PIC hardware could boost information security
Collaboration between Saitama University and NTT Communication Science Laboratories highlights the potential of a photonic integrated circuit-based random number generator to provide a small-footprint, high-performance solution for applications such as cryptography and seeding numerical simulations.
By James Tyrrell
Scientists in Japan have demonstrated random number generator (RNG) hardware based on a photonic integrated circuit (PIC) and a field programmable gate array (FPGA) electronic board. The team, which includes researchers from Saitama University and NTT Communication Science Laboratories, used the setup to generate 1-Tbit random bit sequences.
As the group explains, fast physical RNGs play a crucial role in information security to their non-reproducibility and non-periodicity. These properties can also benefit numerical simulations that require seeding.
Small footprint
PICs offer a promising way to shrink the size of the apparatus, which would otherwise consist of commercially available semiconductor lasers and photodetectors placed on a large optical table. PICs provide a stable operating platform and, as the team notes, are robust against air turbulence and temperature fluctuations.

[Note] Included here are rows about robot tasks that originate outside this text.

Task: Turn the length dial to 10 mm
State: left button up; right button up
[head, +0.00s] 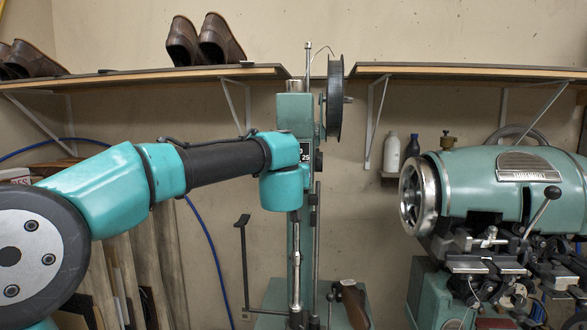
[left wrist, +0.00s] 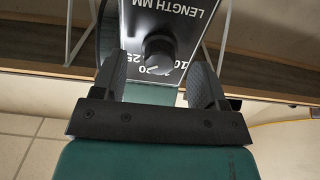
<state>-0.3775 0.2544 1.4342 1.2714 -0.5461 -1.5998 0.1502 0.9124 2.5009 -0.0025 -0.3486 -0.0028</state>
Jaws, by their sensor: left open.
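The length dial is a dark round knob (left wrist: 158,48) on a black plate (left wrist: 190,18) lettered LENGTH MM in the left wrist view. Numbers including 10, 20 and 25 show around the knob; its exact setting is hard to read. My left gripper (left wrist: 160,88) is open, with its two dark fingers apart on either side of the knob and nothing clearly held between them. In the head view, my left wrist covers most of the plate (head: 307,153) on the green stitcher column (head: 294,235), and the fingers are hidden. My right gripper is not in view.
A black wire spool (head: 335,98) stands at the column's upper right. Wall shelves (head: 150,76) with brown shoes (head: 205,40) run behind. A green machine with a handwheel (head: 418,195) stands at the right. Open space lies between it and the column.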

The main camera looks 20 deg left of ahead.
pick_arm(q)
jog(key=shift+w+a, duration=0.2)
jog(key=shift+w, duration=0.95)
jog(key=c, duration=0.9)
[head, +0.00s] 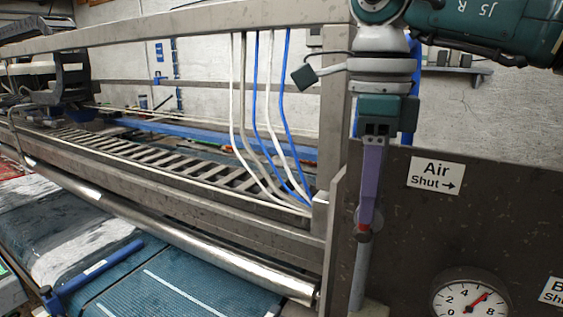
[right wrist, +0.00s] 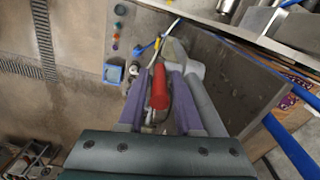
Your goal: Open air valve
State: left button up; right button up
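The air valve's red handle (right wrist: 160,88) shows in the right wrist view between the two purple fingers of my right gripper (right wrist: 158,80). The fingers stand apart on either side of it, with a thin gap visible on the left side. In the head view my right gripper (head: 367,205) points down in front of the dark panel, and a little red of the handle (head: 364,237) shows at its tips. The fingers hide most of the valve there. The "Air Shut" sign (head: 436,176), with an arrow to the right, is right of the gripper. My left gripper is not in view.
A pressure gauge (head: 471,296) is on the panel (head: 400,235) at lower right. A steel frame, roller (head: 200,237) and blue belt (head: 170,285) fill the left. White and blue hoses (head: 260,120) hang left of the gripper. The right wrist view shows floor at left.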

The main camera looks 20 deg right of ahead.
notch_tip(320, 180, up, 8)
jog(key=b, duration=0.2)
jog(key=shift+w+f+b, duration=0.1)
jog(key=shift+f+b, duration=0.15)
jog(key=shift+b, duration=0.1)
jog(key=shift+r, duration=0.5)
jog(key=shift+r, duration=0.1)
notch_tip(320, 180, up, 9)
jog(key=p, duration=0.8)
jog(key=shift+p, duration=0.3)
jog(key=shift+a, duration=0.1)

The PIC comprises a photodetector (PD), a distributed-feedback (DFB) semiconductor laser, two optical semiconductor amplifiers, a passive waveguide, and an external mirror for optical feedback.

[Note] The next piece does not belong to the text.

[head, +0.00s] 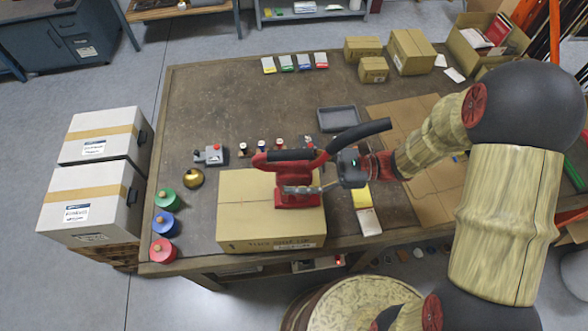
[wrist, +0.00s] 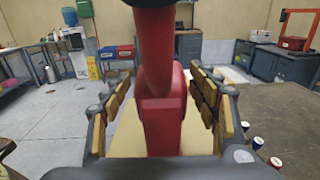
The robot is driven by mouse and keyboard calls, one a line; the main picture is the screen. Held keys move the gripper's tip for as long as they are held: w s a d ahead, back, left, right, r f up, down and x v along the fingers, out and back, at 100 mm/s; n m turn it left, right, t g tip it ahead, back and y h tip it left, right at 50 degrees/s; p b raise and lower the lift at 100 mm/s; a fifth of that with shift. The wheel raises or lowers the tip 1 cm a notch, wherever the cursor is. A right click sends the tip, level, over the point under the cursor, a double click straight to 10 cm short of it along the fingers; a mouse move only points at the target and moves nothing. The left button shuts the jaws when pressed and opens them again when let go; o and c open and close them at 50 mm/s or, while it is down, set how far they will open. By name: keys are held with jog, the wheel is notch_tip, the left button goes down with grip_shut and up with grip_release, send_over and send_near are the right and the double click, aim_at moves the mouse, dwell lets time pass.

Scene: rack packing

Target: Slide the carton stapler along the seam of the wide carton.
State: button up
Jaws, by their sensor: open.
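The wide carton (head: 240,224) lies flat near the front edge of the table, with printing on its front side. The red carton stapler (head: 297,198) with a black handle sits upright on the carton's top. My gripper (head: 296,190) reaches in from the right, level with the stapler's lower body. In the wrist view my gripper (wrist: 162,95) is open, with one padded finger on each side of the red stapler (wrist: 163,115). Gaps show between the fingers and the stapler. The carton top (wrist: 126,140) shows behind it. The seam is not clear in either view.
Green, blue and red round pots (head: 164,224) and a brass one (head: 193,178) stand left of the carton. A small grey device (head: 210,155) and several small bottles (head: 262,145) stand behind it. A grey tray (head: 339,118) and flat cardboard (head: 415,187) lie to the right. The table's back left is clear.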

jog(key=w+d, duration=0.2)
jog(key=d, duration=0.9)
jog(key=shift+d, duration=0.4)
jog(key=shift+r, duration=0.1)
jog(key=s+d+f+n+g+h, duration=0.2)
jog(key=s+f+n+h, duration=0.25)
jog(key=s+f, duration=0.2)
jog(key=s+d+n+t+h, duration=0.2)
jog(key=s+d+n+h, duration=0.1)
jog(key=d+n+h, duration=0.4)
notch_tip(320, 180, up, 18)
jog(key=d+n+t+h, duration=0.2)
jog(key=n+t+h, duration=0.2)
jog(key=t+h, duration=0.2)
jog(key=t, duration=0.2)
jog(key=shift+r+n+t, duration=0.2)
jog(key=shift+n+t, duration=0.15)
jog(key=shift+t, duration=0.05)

"The optical output from the DFB laser is reflected by the mirror and re-injected into the laser to produce chaotic intensity fluctuations," explain the researchers.
In the current study, the group achieved a maximum real-time generation rate of 21.1 Gb/s, noting that performance could be further improved by using a faster ADC, FPGA, and PCI Express bus for post-processing of the RNG and for data transmission to the computer.